-- The request --
Please reproduce exactly the lines between the line holding "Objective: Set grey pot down" and the line holding "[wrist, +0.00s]", inclusive, leaving out any pictures.

-- Dataset --

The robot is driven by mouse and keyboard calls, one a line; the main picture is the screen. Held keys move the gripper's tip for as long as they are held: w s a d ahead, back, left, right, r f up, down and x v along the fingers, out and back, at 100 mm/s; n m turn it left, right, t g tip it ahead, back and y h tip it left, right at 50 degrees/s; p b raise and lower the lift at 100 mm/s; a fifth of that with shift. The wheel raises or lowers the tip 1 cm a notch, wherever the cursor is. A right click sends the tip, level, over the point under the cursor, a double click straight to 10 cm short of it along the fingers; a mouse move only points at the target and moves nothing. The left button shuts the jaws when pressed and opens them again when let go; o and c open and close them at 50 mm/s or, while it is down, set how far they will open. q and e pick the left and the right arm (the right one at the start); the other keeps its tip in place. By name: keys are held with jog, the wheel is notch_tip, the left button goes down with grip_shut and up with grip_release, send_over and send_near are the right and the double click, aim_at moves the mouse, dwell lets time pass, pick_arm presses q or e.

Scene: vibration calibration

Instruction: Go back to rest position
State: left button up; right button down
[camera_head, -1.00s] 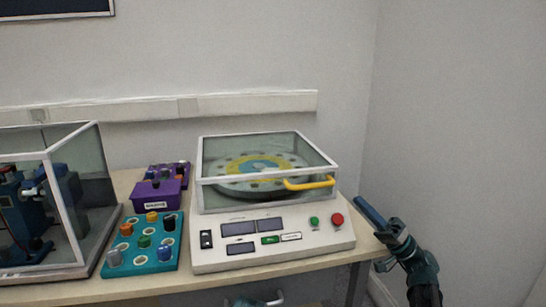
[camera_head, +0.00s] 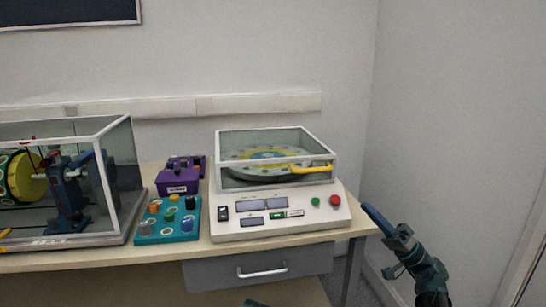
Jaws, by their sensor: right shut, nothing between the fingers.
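My right gripper (camera_head: 378,219) is at the right in the head view, just off the table's right end, with its blue fingers together and nothing between them. It is apart from the white calibration machine (camera_head: 335,222). That machine stands on the table with its clear lid (camera_head: 222,165) down over a round disc, a yellow handle on the lid, and green and red buttons on its front. My left gripper cannot be made out; only a small teal piece shows at the bottom edge.
The wooden table (camera_head: 100,262) has a grey drawer (camera_head: 300,265) under it. A teal tray (camera_head: 150,238) with several coloured knobs and purple boxes (camera_head: 178,182) stand left of the machine. A clear-walled case (camera_head: 118,165) with a blue mechanism is at far left. Walls stand behind and at right.

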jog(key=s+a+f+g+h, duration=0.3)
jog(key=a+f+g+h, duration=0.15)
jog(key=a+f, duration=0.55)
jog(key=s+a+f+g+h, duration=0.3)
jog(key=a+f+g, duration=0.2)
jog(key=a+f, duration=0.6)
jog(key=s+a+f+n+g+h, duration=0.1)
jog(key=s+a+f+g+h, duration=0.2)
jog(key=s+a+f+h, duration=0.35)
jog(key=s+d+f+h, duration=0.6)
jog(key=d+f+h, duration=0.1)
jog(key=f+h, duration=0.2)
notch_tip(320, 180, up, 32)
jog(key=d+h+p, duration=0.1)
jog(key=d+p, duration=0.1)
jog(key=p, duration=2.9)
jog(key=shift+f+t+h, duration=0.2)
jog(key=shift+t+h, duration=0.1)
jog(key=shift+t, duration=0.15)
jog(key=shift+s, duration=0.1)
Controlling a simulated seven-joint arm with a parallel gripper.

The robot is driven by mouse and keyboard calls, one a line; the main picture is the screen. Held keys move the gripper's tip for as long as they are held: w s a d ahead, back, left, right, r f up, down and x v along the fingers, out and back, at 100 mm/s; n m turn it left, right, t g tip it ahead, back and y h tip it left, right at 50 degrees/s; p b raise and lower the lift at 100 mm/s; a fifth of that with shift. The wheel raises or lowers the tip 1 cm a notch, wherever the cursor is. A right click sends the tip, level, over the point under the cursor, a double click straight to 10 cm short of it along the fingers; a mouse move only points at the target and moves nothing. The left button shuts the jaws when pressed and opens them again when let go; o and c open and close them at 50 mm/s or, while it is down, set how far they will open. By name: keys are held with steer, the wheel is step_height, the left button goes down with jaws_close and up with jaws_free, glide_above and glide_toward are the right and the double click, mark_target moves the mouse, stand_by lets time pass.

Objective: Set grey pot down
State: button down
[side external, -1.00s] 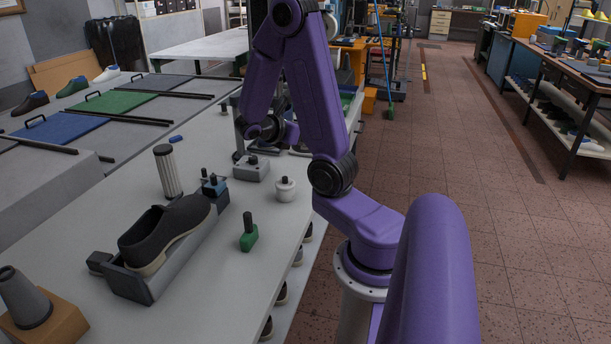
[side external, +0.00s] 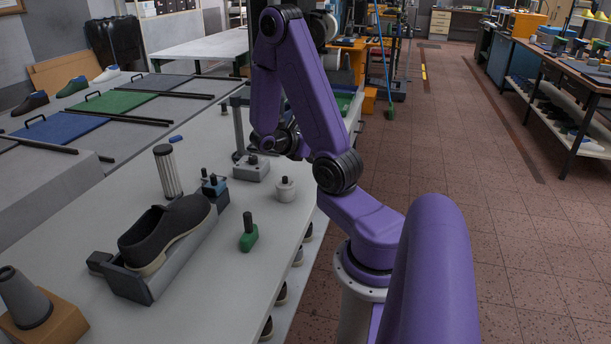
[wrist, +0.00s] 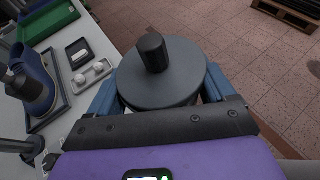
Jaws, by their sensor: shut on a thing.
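The grey pot (wrist: 132,82), round with a black knob on its lid, fills the upper middle of the wrist view. My gripper (wrist: 160,94) is shut on it, with a blue finger at each side. The pot's underside is hidden, so I cannot tell whether it touches anything. Floor shows beyond it on the right, bench top on the left. In the side external view my gripper and the grey pot are hidden behind my purple arm, around the far right part of the bench.
On the bench (side external: 215,290) stand a white pot (side external: 286,193), a green pot (side external: 249,240), a blue pot (side external: 214,187) and a dark shoe (side external: 165,235) in a cradle. The wrist view shows a tray with a blue boot-like form (wrist: 35,88), a small dark box (wrist: 79,52) and a green bin (wrist: 48,22).

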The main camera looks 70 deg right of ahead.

-- Problem solution --
Objective: Set grey pot down
State: button down
[side external, -1.00s] 
[side external, +0.00s] 
[wrist, +0.00s] 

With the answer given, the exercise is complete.